Why would the scope load it at high frequencies? Are you talking about the capacitance that will be in parallel with the 50 ohm termination? The bandwidth of your scope (Rigol DS1052E?) is 100 MHz when 'hacked'. The impedance of the 15 pF you quoted at 100 MHz is ~100 ohm, resulting in a response that's -33% down. Not that much a worry for instruments rated at -3 dB at that frequency, I would think. Scopes with a higher bandwidth will usually have real 50 ohm inputs.
What kind of frequencies and voltages are we talking about? You would probably accomplish more by stating the problem instead of your proposed solution.
What's wrong with a regular 10x or even 1x high-impedance probe? You insist on using a 50 ohm cable, do you need more than the 3m of cable that regular probes offer? I don't think the resistive coax is easily available, and you would basically be designing your own high-Z probe. Be sure to read the Tektronix Circuit Concepts book 'Oscilloscope Probe Circuits' (should be easy to find as PDF/DJVU) if you intend to go this route, it was published way back in ~1960, but this is by far the best reference on this topic. Much better than Doug's article in my opinion. Note that the center conductor is very thin and needs some aggressive flux to solder it (some people use Aspirin, make sure you don't inhale the vapors).

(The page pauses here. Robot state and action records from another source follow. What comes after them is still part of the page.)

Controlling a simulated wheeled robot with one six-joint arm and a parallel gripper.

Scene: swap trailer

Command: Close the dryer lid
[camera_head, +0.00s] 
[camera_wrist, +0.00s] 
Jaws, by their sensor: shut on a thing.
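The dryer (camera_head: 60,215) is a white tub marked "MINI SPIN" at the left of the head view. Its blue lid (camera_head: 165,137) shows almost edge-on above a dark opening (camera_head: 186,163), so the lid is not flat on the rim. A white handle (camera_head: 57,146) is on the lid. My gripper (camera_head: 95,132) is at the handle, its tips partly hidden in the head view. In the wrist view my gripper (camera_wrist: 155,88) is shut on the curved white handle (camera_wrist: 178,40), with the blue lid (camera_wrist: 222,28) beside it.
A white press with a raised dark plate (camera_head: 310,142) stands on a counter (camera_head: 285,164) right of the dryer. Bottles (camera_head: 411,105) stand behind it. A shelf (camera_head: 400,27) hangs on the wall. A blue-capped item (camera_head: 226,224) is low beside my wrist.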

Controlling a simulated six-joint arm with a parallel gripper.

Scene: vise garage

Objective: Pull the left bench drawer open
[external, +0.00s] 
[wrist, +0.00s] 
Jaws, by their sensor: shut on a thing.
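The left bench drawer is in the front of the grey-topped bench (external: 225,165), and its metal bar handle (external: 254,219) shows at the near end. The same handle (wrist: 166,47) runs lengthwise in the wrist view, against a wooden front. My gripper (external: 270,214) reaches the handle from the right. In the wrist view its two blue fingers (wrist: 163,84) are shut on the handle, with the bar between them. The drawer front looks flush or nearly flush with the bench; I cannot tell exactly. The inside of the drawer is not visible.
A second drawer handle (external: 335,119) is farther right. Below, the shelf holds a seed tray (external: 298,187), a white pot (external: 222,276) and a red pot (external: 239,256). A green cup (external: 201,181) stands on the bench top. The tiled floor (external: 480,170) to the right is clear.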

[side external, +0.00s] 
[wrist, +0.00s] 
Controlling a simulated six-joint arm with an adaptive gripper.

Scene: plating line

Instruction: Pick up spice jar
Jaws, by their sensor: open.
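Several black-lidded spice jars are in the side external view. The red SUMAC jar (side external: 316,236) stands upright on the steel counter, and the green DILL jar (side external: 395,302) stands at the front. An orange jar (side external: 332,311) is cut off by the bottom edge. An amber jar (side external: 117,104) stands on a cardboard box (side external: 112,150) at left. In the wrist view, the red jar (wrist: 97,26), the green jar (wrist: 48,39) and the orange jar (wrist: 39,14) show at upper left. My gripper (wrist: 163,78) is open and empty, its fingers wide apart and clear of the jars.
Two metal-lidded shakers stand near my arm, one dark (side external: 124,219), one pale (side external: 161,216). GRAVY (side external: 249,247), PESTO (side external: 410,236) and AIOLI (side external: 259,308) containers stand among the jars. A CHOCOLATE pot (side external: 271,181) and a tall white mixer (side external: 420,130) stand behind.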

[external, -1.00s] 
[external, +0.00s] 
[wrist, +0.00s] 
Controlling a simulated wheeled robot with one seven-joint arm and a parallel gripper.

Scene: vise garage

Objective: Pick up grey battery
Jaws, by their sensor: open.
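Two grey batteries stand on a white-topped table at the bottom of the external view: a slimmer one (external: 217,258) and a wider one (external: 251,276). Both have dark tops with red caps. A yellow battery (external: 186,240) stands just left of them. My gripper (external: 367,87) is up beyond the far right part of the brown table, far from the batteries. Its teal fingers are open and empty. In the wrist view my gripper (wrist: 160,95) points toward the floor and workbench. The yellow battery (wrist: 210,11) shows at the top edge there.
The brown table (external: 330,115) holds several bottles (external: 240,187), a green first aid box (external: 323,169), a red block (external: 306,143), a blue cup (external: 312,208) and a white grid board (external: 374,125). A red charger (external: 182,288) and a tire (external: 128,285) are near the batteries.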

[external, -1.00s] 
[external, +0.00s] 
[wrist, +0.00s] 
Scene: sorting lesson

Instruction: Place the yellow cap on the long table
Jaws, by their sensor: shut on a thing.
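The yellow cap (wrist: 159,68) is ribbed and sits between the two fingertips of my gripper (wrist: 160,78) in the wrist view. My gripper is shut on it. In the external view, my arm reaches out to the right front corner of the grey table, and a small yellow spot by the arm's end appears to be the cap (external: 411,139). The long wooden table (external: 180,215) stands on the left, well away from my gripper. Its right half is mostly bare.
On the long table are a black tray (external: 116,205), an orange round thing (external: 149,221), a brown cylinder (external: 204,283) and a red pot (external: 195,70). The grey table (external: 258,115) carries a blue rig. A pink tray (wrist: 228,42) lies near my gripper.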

If you insist on 50 ohm cable and your circuit can not drive a 50 ohm load, you can either go for passive (resistive) or active. Passive probes usually have a low DC resistance and high attenuation. That 1 kohm resistive probe will attenuate 20x. Active probes, which have a FET or op-amp driving the 50 ohm cable, don't have this problem, but are more complex, especially high bandwidth. There are various DIY designs floating around. Bob Pease published one in his Troubleshooting Analog Circuits book (not sure if this one has a 50 ohm output impedance). Jim Williams published one in one of the LT appnotes, and there is also a more modern Elektor design floating around.
Cable length should not be critical when terminated in its characteristic impedance, although eventually skin effect losses become a problem as the frequency goes up. Commercial FET probes compensate for this.
If it's your own circuit, adding a buffer capable of driving a 50 ohm load would be the easiest solution.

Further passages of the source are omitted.